1. Thinking only about computers

Technology gets all the attention, but physical security and the wellbeing of your team come first. If something happens to you or your people, the firewall doesn't matter. Protection starts with people and place, then extends to systems.

2. Protecting data instead of operations

Data sitting on a drive has no value by itself. Value comes from using it, sharing it, and acting on it. So the goal isn't "protect the data," it's "protect the work that depends on the data." That means thinking about the processes and tools your business actually runs on, not just the files behind them.

3. Believing technology is the fix

A firewall, an EDR agent, a backup job — these are tools, not solutions. A tool in the hands of someone who doesn't understand it does very little.

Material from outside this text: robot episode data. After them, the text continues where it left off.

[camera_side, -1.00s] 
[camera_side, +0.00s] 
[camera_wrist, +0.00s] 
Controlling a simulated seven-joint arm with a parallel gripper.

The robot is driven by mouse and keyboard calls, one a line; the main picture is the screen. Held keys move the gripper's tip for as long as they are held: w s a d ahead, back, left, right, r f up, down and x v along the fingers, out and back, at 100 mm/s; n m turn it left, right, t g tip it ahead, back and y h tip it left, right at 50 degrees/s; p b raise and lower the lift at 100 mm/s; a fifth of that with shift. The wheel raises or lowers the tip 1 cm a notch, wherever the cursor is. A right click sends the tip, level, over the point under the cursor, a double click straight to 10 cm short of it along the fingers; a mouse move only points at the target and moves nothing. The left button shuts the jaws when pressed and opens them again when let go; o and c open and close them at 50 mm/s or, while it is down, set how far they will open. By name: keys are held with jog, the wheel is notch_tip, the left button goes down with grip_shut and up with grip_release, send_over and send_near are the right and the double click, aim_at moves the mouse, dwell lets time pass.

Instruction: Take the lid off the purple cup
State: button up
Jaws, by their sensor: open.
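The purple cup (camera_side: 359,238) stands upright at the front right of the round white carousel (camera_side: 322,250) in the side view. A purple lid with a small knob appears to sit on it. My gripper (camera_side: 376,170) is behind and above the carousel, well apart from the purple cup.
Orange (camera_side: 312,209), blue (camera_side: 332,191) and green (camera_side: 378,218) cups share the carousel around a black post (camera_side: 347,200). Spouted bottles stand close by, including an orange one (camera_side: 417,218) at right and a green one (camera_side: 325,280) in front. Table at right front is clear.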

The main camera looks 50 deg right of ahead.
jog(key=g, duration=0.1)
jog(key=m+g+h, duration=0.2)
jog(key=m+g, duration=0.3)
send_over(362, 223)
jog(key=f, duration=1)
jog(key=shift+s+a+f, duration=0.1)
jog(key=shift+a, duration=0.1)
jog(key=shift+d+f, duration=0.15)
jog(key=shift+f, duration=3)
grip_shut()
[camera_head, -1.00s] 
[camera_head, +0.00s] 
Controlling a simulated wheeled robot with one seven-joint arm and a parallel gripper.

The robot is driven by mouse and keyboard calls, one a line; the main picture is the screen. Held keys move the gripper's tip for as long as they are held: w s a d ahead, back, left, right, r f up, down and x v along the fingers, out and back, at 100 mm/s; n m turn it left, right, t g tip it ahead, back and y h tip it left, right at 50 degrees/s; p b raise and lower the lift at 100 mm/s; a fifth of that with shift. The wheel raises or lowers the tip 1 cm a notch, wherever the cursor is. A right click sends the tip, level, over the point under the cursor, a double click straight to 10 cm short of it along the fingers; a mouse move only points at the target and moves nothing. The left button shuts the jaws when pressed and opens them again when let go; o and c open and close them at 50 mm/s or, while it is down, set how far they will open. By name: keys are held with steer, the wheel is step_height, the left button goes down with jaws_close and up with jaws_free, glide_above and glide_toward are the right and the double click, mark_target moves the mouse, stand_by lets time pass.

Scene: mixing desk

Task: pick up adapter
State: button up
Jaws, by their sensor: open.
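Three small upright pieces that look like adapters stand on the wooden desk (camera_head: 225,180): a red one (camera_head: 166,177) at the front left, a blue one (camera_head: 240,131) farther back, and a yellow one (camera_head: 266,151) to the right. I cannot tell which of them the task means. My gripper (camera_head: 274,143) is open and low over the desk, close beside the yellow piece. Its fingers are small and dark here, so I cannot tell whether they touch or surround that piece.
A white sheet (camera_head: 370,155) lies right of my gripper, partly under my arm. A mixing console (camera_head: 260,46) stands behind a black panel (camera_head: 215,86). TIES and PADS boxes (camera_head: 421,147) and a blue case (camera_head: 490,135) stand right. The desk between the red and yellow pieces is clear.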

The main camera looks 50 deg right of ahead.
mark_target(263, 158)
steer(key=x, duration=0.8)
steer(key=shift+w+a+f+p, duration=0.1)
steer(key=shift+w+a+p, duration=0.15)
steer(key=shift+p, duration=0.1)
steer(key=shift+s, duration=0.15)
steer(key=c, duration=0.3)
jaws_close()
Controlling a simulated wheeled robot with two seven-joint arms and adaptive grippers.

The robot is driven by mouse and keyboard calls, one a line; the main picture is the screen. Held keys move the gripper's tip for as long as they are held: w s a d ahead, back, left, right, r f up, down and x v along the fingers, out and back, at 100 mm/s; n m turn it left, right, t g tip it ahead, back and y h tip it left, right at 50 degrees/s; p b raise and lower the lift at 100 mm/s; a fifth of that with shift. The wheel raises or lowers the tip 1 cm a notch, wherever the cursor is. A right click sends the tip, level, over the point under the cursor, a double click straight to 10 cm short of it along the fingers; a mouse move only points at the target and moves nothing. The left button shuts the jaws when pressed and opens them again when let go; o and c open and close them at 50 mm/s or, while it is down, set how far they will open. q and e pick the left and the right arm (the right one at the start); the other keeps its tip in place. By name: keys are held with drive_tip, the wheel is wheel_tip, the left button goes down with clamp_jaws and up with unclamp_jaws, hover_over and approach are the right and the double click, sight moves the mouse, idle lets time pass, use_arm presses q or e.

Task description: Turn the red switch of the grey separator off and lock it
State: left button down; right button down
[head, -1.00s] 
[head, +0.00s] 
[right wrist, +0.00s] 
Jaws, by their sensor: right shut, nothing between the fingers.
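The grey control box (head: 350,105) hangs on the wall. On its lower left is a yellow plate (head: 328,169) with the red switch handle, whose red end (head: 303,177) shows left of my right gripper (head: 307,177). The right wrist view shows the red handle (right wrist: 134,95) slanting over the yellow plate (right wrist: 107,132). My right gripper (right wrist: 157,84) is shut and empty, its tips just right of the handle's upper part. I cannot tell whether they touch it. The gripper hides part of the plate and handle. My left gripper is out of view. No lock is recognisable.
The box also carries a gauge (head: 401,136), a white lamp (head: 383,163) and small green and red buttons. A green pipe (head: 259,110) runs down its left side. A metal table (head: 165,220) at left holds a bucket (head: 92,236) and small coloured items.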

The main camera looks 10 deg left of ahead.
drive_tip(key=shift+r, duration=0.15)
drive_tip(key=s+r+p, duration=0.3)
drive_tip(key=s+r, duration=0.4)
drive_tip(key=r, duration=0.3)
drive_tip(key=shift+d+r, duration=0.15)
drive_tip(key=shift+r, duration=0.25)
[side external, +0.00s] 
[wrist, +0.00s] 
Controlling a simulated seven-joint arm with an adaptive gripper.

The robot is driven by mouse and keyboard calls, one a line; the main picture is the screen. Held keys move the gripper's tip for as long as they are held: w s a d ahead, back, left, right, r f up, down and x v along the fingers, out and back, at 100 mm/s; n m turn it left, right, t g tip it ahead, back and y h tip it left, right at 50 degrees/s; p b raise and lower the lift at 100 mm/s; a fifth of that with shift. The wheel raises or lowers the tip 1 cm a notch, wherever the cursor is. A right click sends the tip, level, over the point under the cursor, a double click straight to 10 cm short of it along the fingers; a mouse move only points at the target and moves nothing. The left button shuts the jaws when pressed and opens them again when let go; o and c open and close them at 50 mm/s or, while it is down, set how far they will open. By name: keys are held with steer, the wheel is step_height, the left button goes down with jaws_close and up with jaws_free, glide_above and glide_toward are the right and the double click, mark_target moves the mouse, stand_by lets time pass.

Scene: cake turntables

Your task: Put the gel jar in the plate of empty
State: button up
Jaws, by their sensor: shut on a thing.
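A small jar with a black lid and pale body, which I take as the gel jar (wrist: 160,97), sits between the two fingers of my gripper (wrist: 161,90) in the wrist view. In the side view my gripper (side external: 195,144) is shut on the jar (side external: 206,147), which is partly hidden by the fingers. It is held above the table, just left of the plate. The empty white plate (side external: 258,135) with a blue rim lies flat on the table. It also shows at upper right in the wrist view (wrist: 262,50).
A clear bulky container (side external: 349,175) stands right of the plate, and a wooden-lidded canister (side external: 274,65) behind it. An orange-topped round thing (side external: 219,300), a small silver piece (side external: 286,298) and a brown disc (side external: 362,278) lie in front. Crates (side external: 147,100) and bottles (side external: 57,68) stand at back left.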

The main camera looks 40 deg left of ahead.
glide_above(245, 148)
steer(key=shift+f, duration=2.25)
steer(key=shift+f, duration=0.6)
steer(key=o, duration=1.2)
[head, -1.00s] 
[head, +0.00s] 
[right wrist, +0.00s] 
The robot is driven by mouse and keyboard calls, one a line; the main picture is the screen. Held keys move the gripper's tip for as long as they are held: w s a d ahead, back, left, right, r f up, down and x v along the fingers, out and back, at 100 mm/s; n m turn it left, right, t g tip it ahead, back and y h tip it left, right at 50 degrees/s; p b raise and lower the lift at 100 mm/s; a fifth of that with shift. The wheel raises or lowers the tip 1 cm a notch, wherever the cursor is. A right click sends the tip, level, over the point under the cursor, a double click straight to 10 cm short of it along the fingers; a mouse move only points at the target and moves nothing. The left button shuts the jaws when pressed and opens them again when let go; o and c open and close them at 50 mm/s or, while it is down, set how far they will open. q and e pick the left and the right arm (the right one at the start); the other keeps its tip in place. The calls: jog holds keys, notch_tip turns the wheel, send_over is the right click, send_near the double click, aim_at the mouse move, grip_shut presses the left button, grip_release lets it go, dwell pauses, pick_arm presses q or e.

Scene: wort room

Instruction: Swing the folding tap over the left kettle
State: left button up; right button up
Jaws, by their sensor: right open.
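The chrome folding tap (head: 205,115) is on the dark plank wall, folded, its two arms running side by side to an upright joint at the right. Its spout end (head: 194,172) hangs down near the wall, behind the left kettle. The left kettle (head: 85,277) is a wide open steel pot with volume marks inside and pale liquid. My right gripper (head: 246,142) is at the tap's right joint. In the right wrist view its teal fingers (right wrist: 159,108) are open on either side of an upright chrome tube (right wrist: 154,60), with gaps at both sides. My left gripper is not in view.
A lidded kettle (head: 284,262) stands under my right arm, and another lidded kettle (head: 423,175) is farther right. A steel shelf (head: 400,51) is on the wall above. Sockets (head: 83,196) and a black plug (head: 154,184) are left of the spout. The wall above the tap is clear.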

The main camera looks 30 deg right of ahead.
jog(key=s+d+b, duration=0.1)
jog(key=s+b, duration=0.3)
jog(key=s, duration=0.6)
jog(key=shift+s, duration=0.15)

The strongest part of any security plan is the people using it, which means training and awareness matter as much as the software.

4. Trying to protect "everything"

Saying "protect everything" sounds responsible, but it's actually a way of avoiding the harder work of figuring out what matters most. It's more effective to know exactly which files, folders, and applications are critical, and protect those specifically, than to throw a blanket over the whole business and hope.

5. Only thinking about your own four walls

Your business runs on vendors: your email provider, your bank, your payroll service, your IT partner. Any weakness in their security is a weakness in yours. A real protection plan looks outward, not just inward.

Where to start

Before adding another tool, take an inventory:

  • What devices do you use? e.g. laptop, mobile phone, ipad, printer, scanner, etc.
  • What do you actually do day to day? e.g. email, invoicing, meetings, file sharing, etc.
  • Where does your data physically lives?
  • Who are your critical vendors?

Next Steps

Once you have an inventory the next step is to identify the risks and impacts. For each element of your inventory as these questions:

  1. If this is unavailable for a day, what actually happens? What about a week?
  2. If this is breached or seen by soneone who should not see it, what is the damage: finacially, legally or to a client relationship?
  3. What would it cost in time and money to replace or recover it?
  4. Who else depends on this: clients, staff or other parts of the business?
  5. What is currently protecting it, if anything?

Running through your inventory and answering these questions, a pattern emerges: a few elements are mission-critical, a handful more matter but won't sink you, and the rest barely register. That's your roadmap — exactly where your time, money, and energy need to go to actually protect your business, instead of being spread thin protecting everything a little.